Saat ini batubara memasok pembangkit listrik di Indonesia sebesar 67 persen. Karena karakteristik yang PLTU batubara dan PLTN sebagai pemikul beban (baseload) adalah sama, pemerintah ternyata lebih menyukai pengembangan PLTU Batubara ketimbang PLTN. Jika pemerintah menginginkan pengganti batubara sebagai baseload maka pilihannya adalah PLTN.

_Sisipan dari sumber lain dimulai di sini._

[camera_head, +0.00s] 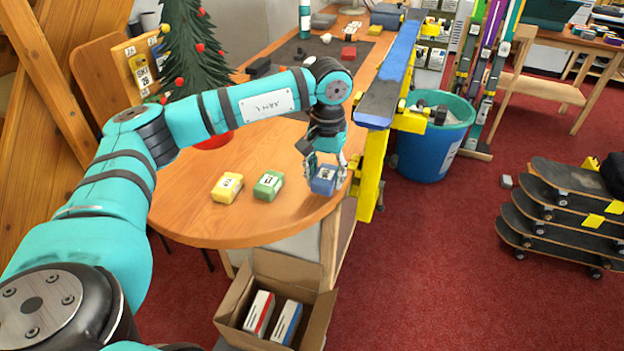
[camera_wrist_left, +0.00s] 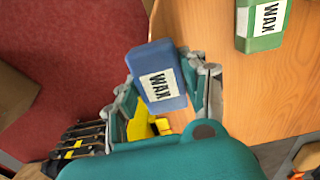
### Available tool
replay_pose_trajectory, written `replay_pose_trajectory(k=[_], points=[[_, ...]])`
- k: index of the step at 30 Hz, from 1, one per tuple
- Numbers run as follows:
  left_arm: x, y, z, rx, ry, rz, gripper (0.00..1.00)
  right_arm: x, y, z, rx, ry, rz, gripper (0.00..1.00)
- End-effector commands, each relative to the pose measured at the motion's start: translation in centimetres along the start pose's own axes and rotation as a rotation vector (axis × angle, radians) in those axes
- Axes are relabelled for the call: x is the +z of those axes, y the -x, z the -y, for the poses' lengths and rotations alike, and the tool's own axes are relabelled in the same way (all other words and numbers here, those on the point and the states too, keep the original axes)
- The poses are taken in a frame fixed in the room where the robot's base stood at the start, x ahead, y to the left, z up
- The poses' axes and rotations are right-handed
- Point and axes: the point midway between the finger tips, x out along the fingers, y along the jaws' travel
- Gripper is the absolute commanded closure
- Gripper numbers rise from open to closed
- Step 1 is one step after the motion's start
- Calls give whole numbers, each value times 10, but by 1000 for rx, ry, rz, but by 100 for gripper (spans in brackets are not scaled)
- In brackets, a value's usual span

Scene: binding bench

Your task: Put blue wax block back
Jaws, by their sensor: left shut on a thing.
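The blue wax block (camera_head: 323,180) is at the right end of the round wooden table, between the fingers of my left gripper (camera_head: 328,172). In the left wrist view the blue wax block (camera_wrist_left: 156,75) shows its white WAX label, with the gripper's fingers (camera_wrist_left: 160,92) on both sides of it. My left gripper is shut on it. I cannot tell whether the block touches the table. A green wax block (camera_head: 268,185) and a yellow wax block (camera_head: 227,187) lie to its left on the table. My right gripper is not in view.
The wooden table (camera_head: 190,215) holds a small decorated tree (camera_head: 190,50) at the back left. A ski (camera_head: 392,70) on yellow supports stands close to the right of my gripper. An open cardboard box (camera_head: 318,322) is below the table's front edge. A blue bin (camera_head: 428,150) stands right.

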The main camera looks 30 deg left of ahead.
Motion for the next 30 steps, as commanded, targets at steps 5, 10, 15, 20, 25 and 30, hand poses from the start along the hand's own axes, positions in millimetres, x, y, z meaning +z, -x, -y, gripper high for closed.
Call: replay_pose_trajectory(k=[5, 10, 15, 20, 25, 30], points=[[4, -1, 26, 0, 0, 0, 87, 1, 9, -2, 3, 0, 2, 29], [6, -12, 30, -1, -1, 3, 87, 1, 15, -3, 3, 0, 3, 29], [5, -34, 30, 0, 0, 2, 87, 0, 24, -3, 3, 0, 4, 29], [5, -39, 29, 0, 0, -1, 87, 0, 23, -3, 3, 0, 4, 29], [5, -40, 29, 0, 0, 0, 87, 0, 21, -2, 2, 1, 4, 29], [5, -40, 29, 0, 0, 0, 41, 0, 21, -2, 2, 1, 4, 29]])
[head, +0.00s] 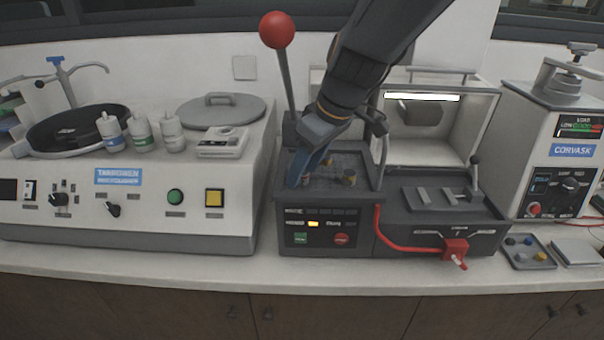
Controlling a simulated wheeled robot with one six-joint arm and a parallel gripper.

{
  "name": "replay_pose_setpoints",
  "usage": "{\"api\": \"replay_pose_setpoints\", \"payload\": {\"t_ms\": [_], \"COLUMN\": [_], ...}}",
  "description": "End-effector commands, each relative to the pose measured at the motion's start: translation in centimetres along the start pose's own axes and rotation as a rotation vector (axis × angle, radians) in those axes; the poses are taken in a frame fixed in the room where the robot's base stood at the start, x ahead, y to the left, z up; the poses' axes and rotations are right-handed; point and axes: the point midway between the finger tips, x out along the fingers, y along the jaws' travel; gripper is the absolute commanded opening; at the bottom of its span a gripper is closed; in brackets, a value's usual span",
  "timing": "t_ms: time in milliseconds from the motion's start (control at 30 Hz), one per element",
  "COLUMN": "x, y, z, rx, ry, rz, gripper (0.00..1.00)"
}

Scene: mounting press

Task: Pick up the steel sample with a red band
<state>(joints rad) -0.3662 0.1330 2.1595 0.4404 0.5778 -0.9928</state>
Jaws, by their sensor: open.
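My gripper (303,180) reaches down over the dark top of the mounting press (312,240), at its left side. It is open, and its blue-grey fingers point down near the press top. A small yellow-topped piece (349,177) stands on the press top to the right of my gripper. Another small piece sits behind it, close to my gripper and partly hidden. I cannot clearly make out a steel sample with a red band. It may be hidden by my gripper and arm.
A red-knobbed lever (277,30) rises just left of my arm. A red hose (400,245) runs along the press front. A grey tray (516,264) with several small coloured pieces lies at the right. A polishing machine (130,220) stands at the left.

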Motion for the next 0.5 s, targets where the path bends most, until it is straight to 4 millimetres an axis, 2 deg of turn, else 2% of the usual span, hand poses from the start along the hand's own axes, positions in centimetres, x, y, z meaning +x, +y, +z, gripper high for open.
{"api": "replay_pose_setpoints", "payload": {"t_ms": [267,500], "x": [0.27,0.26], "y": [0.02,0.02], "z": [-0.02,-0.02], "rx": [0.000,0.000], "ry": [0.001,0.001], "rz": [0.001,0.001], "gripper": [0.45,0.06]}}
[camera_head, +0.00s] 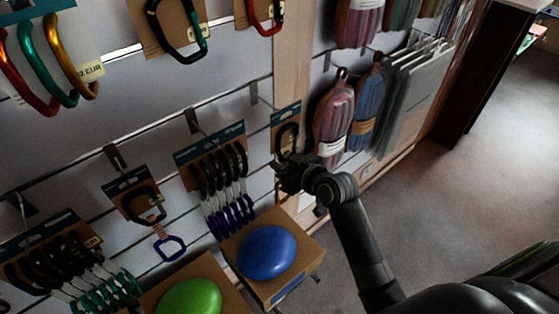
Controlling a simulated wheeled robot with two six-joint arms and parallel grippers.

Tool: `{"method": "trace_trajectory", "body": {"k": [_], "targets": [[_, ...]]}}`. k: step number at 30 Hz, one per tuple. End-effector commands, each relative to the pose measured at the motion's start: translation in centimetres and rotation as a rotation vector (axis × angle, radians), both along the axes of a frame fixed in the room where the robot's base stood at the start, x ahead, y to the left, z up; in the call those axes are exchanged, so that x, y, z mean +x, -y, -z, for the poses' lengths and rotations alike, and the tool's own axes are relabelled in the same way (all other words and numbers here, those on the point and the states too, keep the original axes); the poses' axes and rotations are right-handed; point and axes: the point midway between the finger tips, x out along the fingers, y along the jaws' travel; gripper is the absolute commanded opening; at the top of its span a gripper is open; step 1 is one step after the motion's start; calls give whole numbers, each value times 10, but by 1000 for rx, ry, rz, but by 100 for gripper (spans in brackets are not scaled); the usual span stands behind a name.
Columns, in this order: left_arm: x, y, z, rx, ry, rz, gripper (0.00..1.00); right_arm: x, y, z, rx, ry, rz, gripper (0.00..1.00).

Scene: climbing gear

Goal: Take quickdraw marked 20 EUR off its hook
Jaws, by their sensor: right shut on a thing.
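A black quickdraw (287,138) on a brown card with a dark header hangs on the wall near the middle, at the wooden upright. Its price marking cannot be read here. My right gripper (281,170) comes in from the lower right and is shut on the lower part of this quickdraw. The gripper hides that lower part. The card still appears upright against the wall; its hook is too dark to make out. My left gripper is not in view.
Several quickdraws (219,180) hang close on the left, with a single quickdraw (140,203) farther left. A box with a blue hold (266,252) stands below the gripper. Rope bundles (333,120) hang on the right. Open floor (470,180) lies at the far right.

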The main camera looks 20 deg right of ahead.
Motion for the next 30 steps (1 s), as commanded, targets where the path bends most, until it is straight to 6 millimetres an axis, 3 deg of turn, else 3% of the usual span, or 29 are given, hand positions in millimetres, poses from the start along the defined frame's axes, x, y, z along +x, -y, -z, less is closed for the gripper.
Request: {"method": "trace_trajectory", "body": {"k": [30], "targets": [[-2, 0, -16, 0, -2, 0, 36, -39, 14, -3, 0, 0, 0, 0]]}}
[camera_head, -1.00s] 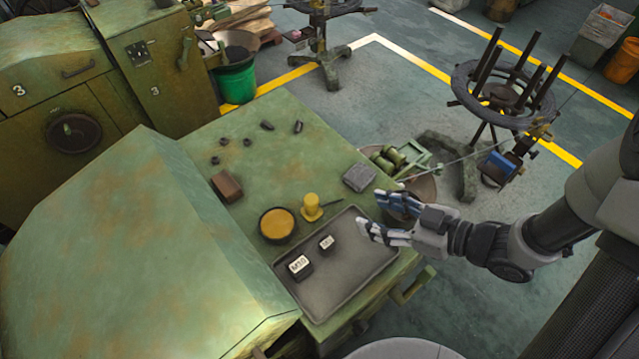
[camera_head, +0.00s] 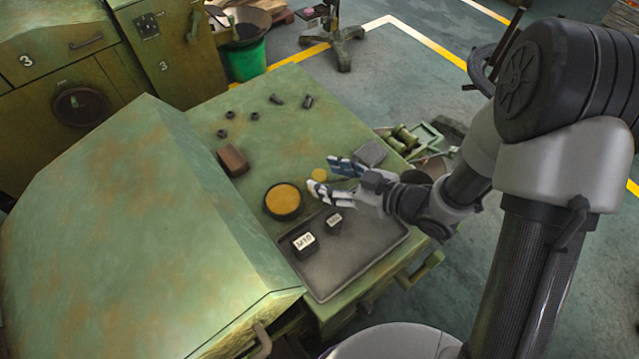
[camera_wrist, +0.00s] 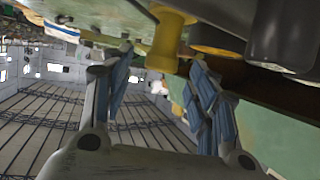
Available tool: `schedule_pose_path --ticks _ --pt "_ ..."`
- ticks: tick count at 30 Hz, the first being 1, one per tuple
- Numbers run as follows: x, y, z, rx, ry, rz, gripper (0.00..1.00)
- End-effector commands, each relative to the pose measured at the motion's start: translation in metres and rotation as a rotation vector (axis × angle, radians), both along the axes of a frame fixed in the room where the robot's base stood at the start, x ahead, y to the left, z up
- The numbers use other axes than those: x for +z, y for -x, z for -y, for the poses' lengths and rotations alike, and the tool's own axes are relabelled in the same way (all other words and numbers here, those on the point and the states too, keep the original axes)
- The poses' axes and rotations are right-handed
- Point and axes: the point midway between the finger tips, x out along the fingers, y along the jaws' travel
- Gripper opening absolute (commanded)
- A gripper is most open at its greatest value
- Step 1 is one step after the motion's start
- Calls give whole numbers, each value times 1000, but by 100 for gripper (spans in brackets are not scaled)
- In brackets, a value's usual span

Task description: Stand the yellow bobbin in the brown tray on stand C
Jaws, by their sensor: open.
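The yellow bobbin (camera_head: 319,174) stands on the green machine top, and only its top shows in the head view. In the wrist view the yellow bobbin (camera_wrist: 170,38) shows just ahead of the fingertips, in line with the space between them. My gripper (camera_head: 322,176) is open and empty, with a fingertip on each side of the bobbin in the head view. My gripper (camera_wrist: 160,62) also shows its spread blue-padded fingers in the wrist view. I cannot make out a brown tray or a stand marked C.
A round dish with orange-yellow contents (camera_head: 283,199) is beside the bobbin. A dark grey tray (camera_head: 365,255) holds two black labelled blocks. A brown block (camera_head: 232,160), a grey block (camera_head: 371,152) and several small dark parts lie on the green top (camera_head: 300,135).

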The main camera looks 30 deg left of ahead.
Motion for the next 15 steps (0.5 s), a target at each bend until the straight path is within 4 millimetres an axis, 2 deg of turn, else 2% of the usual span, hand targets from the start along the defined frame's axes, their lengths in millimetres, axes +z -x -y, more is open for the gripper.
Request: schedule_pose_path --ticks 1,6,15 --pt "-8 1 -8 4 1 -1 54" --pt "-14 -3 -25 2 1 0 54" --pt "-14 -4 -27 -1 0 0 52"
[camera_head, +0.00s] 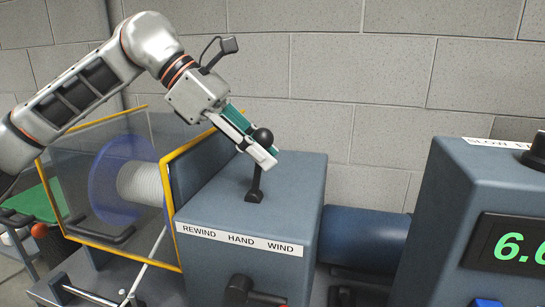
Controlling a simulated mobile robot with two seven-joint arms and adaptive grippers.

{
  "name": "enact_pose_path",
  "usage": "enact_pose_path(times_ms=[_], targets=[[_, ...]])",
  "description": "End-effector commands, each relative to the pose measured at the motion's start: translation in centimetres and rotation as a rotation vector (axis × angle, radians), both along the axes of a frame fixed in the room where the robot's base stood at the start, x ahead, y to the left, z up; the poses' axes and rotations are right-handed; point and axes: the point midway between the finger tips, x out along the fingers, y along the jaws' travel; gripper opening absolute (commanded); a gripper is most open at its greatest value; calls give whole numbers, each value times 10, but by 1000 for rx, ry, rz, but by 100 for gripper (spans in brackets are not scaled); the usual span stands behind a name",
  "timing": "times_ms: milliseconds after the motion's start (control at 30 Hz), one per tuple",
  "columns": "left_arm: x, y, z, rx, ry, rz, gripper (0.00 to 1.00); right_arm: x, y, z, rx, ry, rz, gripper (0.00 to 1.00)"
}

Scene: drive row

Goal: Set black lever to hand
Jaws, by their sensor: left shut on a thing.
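The black lever (256,183) stands on top of a grey-blue machine box, with a round black knob at its upper end. A white label strip (240,240) on the box's front edge reads REWIND, HAND, WIND from left to right. The lever looks nearly upright, above the area of HAND; its exact setting is hard to tell from this angle. My left gripper (262,152) comes in from the upper left and is shut on the black lever just below the knob. The gripper's fingers hide part of the lever's upper shaft. My right gripper is not in view.
A spool (140,182) sits behind a clear guard with a yellow frame (171,215) at left. A second black handle (250,291) is on the box's front. A blue cylinder (365,240) joins a right-hand box with a green display (515,246). A block wall stands behind.

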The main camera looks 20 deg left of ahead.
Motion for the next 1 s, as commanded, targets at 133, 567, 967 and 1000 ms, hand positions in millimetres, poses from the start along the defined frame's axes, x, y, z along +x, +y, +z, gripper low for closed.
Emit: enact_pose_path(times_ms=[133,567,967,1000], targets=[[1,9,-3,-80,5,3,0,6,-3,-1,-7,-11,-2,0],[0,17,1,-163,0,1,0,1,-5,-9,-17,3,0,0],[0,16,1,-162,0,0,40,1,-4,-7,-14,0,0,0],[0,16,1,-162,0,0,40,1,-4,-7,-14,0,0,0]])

Apabila keinginan Presiden Indonesia kelima dalam acara BRIN tersebut agar riset PLTN disemai kembali maka ada beberapa hal yang patut dicatat. Pertama, BRIN harus fokus terhadap riset PLTN kekinian. Yakni trend yang ada adalah pengembangan PLTN berbasis Generasi ke III+ atau generasi ke IV yang tingkat keamanannya (safety) sangat tinggi.
Kedua, karakteristik Indonesia yang tingkat kepadatan penduduknya berbeda-beda menjadikan Small Modular Reactor (SMR) menjadi pilihan yang realistis untuk dikembangkan. IAEA mendefinisikan SMR adalah reaktor yang dirancang untuk menghasilkan listrik di bawah 300 MW, yang komponen-komponennya difabrikasi secara modular untuk dibawa dan diinstal ke lokasi pembangunan.
Ketiga, pengembangan pembangkit Thorium Molten Salt Reactor (MSR) cukup berkembang, namun BRIN harus hati-hati dalam pengembangannya. Mengingat dana riset yang terbatas.
Keempat, pemerintah perlu untuk menggandeng swasta dalam pengembangan PLTN. Skema Triple Helix perlu dilembagakan jika memang Indonesia ingin memiliki PLTN-nya sendiri.
Jika ingin menyemai kembali pengembangan pembangkit nukir (PLTN), pemerintah perlu tegas untuk menentukan political will arah pengembangan PLTN Indonesia. Mater artium necessitas.(*)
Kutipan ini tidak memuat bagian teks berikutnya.